Task instructions: Skip the pictures and quote all of the lines exactly.

# start of Dataset excerpt

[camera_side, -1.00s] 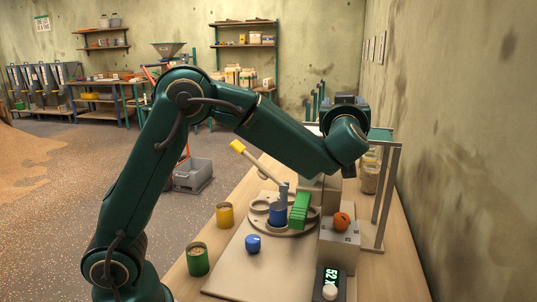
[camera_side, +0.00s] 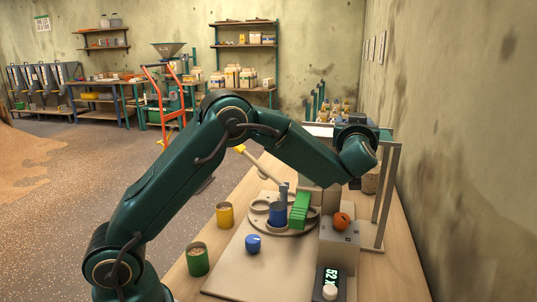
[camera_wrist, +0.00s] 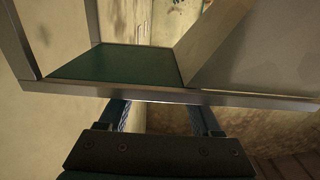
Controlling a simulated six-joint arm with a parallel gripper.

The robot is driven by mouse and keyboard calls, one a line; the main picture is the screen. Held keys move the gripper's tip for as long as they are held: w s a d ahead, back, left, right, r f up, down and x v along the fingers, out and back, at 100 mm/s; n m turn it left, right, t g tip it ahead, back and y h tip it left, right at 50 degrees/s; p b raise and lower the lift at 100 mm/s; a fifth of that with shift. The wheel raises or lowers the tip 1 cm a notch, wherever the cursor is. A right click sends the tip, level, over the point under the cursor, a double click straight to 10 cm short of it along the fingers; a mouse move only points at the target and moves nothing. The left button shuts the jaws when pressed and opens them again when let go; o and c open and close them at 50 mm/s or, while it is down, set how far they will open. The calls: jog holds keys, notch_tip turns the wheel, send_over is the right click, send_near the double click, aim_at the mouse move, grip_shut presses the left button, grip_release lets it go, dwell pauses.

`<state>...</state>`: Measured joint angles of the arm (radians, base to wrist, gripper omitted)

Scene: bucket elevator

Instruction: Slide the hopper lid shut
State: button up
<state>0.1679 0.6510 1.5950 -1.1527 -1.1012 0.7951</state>
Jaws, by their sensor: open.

# end of Dataset excerpt

Worked solution:
[camera_side, -1.00s] 
[camera_side, +0.00s] 
[camera_wrist, +0.00s] 
Controlling a simulated six-joint arm with a parallel gripper.

The robot is driven by mouse and keyboard calls, one a line; the main picture is the screen. Held keys move the gripper's tip for as long as they are held: w s a d ahead, back, left, right, r f up, down and x v along the fingers, out and back, at 100 mm/s; n m turn it left, right, t g tip it ahead, back and y h tip it left, right at 50 degrees/s; p b raise and lower the lift at 100 mm/s; a fifth of that with shift. The wheel raises or lowers the tip 1 cm a notch, wherever the cursor is. A right click sends the tip, level, over the point under the cursor, a double click straight to 10 cm short of it along the fingers; a mouse move only points at the target and moves nothing. The left button shuts the jaws when pressed and opens them again when let go; o and c open and close them at 50 mm/s or, while it is down, set how far they will open. The calls: jog holds keys, notch_tip turns the wheel, send_over is the right click, send_near the double click, aim_at the mouse move, grip_shut presses the left button, grip_release lets it go, dwell pauses.

`<state>...</state>`: Measured joint angles of the arm (radians, base to wrist, gripper omitted)

Scene: bucket elevator

Instruction: Slide the hopper lid shut
State: button up
<state>0.1679 0.6510 1.5950 -1.1527 -1.1012 0.7951</state>
Jaws, by their sensor: open.

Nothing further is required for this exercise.